**** EXTRACTED MATERIAL ****

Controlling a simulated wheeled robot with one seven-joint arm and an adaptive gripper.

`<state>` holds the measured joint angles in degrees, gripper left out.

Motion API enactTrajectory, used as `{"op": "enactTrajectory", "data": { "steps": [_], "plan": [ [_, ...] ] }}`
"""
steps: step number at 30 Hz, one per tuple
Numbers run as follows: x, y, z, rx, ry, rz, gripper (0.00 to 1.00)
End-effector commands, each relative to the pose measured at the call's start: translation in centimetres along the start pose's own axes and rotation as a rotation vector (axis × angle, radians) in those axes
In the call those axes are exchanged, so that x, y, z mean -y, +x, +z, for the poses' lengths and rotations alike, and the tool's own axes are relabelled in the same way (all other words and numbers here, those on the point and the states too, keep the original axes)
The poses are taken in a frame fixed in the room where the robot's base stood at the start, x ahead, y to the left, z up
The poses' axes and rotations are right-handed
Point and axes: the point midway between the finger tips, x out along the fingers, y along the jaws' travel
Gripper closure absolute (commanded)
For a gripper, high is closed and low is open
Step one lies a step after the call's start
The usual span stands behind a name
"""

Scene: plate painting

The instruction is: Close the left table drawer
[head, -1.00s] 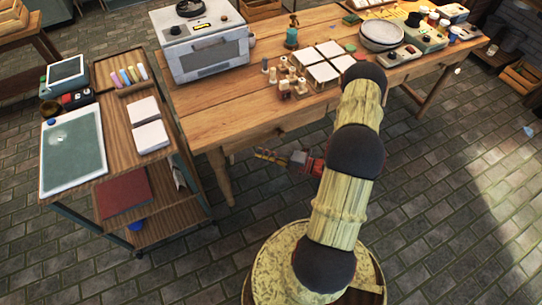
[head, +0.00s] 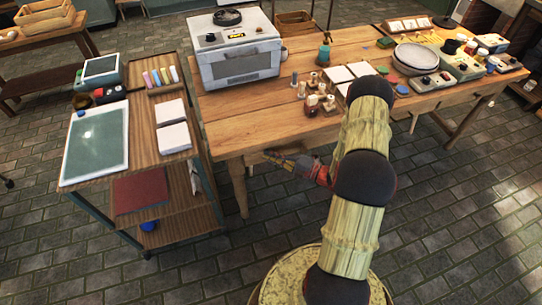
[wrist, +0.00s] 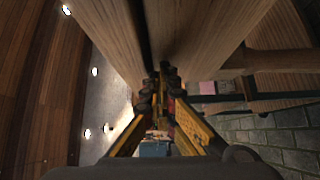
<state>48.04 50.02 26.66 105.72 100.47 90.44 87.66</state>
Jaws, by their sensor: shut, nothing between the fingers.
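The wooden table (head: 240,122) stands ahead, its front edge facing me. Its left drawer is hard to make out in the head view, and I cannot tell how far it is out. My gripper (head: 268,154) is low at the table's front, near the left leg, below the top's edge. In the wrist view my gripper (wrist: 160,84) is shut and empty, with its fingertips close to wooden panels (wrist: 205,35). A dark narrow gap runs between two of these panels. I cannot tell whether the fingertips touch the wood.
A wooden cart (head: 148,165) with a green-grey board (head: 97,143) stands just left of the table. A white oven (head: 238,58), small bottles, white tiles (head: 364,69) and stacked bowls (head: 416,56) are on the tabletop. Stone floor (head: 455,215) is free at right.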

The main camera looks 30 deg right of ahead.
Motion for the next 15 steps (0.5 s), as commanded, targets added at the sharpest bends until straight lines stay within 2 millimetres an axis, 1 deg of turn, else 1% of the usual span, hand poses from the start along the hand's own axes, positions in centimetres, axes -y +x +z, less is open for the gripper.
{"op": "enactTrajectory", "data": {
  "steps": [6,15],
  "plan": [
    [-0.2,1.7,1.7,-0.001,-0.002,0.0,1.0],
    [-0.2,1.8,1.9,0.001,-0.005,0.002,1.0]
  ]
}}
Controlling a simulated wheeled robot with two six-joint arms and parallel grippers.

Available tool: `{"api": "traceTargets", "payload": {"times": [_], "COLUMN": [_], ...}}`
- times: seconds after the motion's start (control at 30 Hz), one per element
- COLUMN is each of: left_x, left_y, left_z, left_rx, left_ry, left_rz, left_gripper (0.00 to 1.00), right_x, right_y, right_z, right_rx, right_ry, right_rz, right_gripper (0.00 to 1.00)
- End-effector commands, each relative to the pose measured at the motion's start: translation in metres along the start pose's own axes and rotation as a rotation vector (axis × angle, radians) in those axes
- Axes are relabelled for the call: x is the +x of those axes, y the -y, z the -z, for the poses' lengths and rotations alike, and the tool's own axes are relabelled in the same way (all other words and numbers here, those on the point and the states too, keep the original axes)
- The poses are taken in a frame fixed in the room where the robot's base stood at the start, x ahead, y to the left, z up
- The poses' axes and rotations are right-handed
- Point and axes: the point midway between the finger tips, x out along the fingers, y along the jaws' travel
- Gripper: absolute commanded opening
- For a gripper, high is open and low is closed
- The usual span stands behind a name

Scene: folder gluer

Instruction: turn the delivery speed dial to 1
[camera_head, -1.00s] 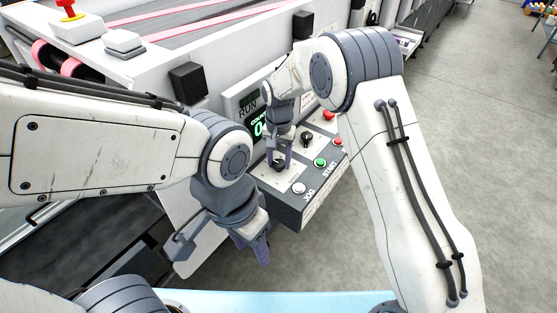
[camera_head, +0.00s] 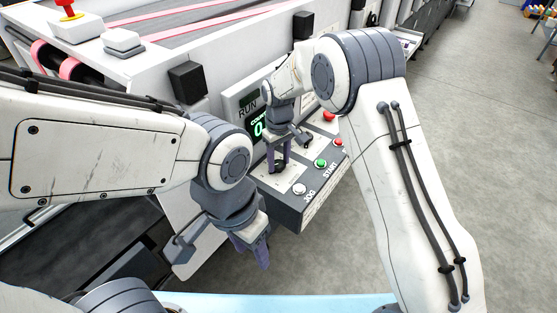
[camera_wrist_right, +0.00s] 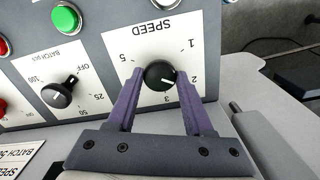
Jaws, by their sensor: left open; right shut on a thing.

****
**** EXTRACTED MATERIAL ****

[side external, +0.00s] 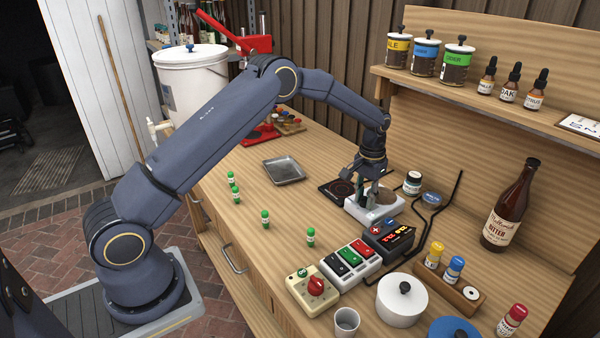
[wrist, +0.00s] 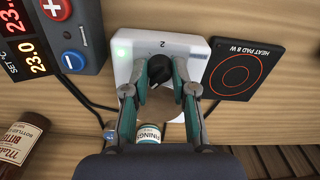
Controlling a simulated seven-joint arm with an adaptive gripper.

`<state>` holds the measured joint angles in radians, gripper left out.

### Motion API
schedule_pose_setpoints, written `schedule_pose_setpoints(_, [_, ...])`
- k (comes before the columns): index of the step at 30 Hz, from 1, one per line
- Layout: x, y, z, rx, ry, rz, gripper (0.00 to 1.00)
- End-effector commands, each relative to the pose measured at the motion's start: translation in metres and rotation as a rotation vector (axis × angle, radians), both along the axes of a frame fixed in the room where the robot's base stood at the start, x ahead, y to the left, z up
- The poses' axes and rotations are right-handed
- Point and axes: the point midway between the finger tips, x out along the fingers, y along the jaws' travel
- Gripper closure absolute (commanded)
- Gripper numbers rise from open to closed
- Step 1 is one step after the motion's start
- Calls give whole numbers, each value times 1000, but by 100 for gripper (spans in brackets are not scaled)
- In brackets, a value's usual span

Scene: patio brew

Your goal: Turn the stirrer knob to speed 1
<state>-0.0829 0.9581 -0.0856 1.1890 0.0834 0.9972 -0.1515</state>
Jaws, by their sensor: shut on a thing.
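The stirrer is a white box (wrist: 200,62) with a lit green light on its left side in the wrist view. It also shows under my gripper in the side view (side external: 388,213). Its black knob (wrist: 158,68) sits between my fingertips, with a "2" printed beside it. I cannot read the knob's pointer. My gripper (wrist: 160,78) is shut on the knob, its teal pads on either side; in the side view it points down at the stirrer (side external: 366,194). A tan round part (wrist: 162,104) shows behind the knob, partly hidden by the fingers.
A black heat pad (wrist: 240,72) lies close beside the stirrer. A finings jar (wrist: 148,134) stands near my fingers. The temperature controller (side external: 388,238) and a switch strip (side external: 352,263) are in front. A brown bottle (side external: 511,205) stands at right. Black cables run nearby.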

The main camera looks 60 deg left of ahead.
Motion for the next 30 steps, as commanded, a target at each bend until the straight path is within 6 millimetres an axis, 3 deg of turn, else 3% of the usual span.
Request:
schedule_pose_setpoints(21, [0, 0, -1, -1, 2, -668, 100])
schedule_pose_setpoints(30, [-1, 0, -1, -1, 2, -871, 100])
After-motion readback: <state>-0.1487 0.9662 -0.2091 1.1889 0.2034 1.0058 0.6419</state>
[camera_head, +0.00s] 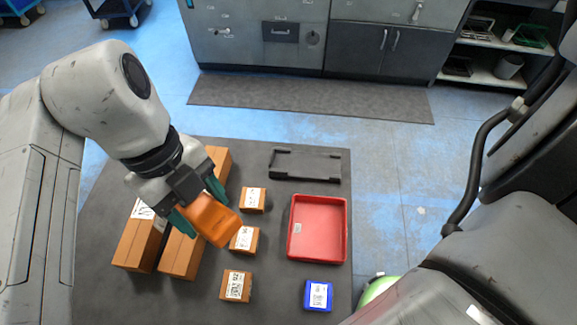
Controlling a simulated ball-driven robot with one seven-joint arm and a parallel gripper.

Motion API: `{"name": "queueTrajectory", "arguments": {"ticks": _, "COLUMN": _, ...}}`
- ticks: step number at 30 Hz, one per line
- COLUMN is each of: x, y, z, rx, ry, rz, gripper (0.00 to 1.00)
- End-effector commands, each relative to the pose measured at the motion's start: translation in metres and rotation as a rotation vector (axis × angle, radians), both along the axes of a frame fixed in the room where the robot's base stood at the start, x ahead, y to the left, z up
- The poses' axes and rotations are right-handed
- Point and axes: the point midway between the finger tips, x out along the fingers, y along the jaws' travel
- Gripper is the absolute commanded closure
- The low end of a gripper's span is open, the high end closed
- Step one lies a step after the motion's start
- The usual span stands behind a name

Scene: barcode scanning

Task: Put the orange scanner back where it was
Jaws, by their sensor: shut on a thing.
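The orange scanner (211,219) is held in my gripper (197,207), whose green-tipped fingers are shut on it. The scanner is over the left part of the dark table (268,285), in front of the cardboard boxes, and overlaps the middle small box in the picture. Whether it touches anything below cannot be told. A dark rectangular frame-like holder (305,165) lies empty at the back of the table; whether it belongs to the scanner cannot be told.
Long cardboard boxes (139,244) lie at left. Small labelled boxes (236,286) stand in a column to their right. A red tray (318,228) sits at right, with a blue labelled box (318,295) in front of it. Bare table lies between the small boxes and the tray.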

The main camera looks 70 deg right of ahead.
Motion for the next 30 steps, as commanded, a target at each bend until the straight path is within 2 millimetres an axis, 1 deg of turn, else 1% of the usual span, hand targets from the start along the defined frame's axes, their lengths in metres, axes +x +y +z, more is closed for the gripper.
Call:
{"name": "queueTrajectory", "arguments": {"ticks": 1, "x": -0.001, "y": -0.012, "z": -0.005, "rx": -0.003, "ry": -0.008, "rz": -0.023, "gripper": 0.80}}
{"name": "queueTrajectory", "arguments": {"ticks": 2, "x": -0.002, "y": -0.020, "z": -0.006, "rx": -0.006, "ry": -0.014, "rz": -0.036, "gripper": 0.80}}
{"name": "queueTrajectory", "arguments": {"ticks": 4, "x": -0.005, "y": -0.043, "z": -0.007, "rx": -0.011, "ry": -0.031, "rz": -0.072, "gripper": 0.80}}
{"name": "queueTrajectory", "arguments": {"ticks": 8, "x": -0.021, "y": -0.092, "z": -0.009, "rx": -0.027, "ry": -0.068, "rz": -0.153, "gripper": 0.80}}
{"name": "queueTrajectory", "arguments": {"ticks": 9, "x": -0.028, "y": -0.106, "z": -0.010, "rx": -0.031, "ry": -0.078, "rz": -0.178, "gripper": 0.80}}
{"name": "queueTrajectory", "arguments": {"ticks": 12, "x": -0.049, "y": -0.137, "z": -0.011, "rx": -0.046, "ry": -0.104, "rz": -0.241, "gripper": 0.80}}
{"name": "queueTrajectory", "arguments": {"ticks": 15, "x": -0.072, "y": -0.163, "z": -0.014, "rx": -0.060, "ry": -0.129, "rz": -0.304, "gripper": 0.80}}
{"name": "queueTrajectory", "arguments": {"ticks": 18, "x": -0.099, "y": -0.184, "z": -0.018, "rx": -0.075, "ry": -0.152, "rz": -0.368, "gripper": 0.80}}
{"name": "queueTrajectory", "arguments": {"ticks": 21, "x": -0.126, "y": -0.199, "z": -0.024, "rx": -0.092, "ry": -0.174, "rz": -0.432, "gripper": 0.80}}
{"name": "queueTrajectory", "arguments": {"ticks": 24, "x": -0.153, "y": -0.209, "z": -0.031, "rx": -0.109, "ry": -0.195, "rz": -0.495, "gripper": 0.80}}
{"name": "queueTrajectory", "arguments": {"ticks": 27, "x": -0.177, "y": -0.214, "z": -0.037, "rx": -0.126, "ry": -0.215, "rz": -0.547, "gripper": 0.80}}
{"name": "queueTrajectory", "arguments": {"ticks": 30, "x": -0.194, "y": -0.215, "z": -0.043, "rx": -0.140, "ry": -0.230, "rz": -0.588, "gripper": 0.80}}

****
**** EXTRACTED MATERIAL ****

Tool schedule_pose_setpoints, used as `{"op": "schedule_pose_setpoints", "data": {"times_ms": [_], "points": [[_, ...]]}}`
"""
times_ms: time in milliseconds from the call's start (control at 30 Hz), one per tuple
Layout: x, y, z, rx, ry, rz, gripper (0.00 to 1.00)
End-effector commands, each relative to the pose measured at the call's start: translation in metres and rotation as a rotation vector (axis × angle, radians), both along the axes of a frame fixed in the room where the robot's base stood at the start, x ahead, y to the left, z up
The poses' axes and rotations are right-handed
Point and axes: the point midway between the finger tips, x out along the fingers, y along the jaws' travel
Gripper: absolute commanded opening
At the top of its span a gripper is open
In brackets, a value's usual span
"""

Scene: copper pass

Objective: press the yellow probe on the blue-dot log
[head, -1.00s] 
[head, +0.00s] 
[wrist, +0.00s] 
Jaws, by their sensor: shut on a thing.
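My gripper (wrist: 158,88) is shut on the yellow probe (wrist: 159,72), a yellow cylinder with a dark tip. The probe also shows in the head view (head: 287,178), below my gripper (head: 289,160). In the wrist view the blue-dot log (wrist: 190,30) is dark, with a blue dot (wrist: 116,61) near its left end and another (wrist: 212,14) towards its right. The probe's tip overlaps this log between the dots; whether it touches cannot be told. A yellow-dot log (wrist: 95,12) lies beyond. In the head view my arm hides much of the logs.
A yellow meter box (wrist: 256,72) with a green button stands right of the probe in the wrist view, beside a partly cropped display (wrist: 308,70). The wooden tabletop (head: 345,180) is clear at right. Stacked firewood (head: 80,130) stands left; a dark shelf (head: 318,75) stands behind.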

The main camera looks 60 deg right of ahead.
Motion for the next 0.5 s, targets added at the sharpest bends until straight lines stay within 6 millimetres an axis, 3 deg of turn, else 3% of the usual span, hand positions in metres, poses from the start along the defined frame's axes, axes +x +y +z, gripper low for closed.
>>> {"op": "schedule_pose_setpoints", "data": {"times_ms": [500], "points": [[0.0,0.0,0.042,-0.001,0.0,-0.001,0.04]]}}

****

• [PROBLEM REQUIREMENTS]: Above are some entries; copy exactly the lines from the line with "Scene: plate painting" through the line with "in metres along", both included, but none of the pictures.

• [FINAL RESULT]:
Scene: plate painting

The instruction is: Close the left table drawer
[head, -1.00s] 
[head, +0.00s] 
[wrist, +0.00s] 
<state>48.04 50.02 26.66 105.72 100.47 90.44 87.66</state>
Jaws, by their sensor: shut, nothing between the fingers.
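The wooden table (head: 240,122) stands ahead, its front edge facing me. Its left drawer is hard to make out in the head view, and I cannot tell how far it is out. My gripper (head: 268,154) is low at the table's front, near the left leg, below the top's edge. In the wrist view my gripper (wrist: 160,84) is shut and empty, with its fingertips close to wooden panels (wrist: 205,35). A dark narrow gap runs between two of these panels. I cannot tell whether the fingertips touch the wood.
A wooden cart (head: 148,165) with a green-grey board (head: 97,143) stands just left of the table. A white oven (head: 238,58), small bottles, white tiles (head: 364,69) and stacked bowls (head: 416,56) are on the tabletop. Stone floor (head: 455,215) is free at right.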

The main camera looks 30 deg right of ahead.
Motion for the next 15 steps (0.5 s), as commanded, targets added at the sharpest bends until straight lines stay within 2 millimetres an axis, 1 deg of turn, else 1% of the usual span, hand poses from the start along the hand's own axes, positions in centimetres, axes -y +x +z, less is open for the gripper.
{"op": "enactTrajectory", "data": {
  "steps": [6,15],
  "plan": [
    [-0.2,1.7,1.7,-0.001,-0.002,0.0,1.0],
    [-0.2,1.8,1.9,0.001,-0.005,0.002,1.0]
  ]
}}
Controlling a simulated wheeled robot with two six-joint arms and parallel grippers.

Available tool: `{"api": "traceTargets", "payload": {"times": [_], "COLUMN": [_], ...}}`
- times: seconds after the motion's start (control at 30 Hz), one per element
- COLUMN is each of: left_x, left_y, left_z, left_rx, left_ry, left_rz, left_gripper (0.00 to 1.00), right_x, right_y, right_z, right_rx, right_ry, right_rz, right_gripper (0.00 to 1.00)
- End-effector commands, each relative to the pose measured at the motion's start: translation in metres along the start pose's own axes and rotation as a rotation vector (axis × angle, radians) in those axes

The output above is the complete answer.